Hamptworth Lodge
Hamptworth Lodge
Hamptworth Lodge is an Edwardian rebuilding of an earlier Jacobean manor house of brick and timber. The Lodge is furnished with Elizabethan and Jacobean pieces, and features a collection of unique 17th century wall hangings.
History
In 1912 HC Moffat called in architect Sir Guy Dawber to create a house to replace an early 17th century manor house on the same location on the northern fringe of the New Forest. Parts of the earlier building were incorporated into the service wing of the new Lodge.

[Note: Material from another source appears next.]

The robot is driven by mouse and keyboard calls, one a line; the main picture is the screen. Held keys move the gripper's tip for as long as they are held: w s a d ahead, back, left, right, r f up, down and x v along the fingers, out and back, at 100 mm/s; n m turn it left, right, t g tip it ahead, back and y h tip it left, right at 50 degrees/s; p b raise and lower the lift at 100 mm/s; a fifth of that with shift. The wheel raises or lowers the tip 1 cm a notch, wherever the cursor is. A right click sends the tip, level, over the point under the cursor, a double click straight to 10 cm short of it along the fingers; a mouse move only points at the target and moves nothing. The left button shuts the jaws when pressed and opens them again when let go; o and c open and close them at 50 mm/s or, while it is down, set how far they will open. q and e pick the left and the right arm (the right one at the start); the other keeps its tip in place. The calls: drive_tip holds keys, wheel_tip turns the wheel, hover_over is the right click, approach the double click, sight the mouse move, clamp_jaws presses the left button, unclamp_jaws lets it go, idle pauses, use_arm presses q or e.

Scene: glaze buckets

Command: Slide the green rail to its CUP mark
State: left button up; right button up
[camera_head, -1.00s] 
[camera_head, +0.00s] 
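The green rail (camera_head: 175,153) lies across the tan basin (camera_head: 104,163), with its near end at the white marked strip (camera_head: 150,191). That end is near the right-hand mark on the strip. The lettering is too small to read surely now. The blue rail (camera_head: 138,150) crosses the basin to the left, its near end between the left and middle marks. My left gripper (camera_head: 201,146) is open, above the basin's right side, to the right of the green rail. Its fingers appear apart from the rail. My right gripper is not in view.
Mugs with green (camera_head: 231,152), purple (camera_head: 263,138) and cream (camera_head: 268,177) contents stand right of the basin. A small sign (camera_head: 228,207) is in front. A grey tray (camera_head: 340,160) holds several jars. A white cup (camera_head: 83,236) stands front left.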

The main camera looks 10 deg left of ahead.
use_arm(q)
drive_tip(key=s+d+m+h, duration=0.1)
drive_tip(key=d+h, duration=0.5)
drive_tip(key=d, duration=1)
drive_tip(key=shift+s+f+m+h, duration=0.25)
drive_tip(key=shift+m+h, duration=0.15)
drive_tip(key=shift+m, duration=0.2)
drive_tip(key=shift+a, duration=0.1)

The result is a large rectangular building on a north-south axis, in an informal Elizabethan style. The interior features very finely crafted woodwork throughout, with beautiful oak panelling. The Hall has a collar roof with a carved frieze depicting roses. The centrepiece is a Tudor stone fireplace with an overmantle decorated with strapwork and a back built of brick laid in herringbone style.

The house is surrounded by wide lawns and a wooded parkland, in an estate stretching 3000 acres. Closer to the house are terraced gardens. In the grounds are a 17th century timber tithe barn.

Visiting
The house is unfortunately only rarely open to the public. The estate seems to be geared towards offering shooting, stalking, and gun dog training opportunities, in part to help manage a large herd of resident deer in the woodland.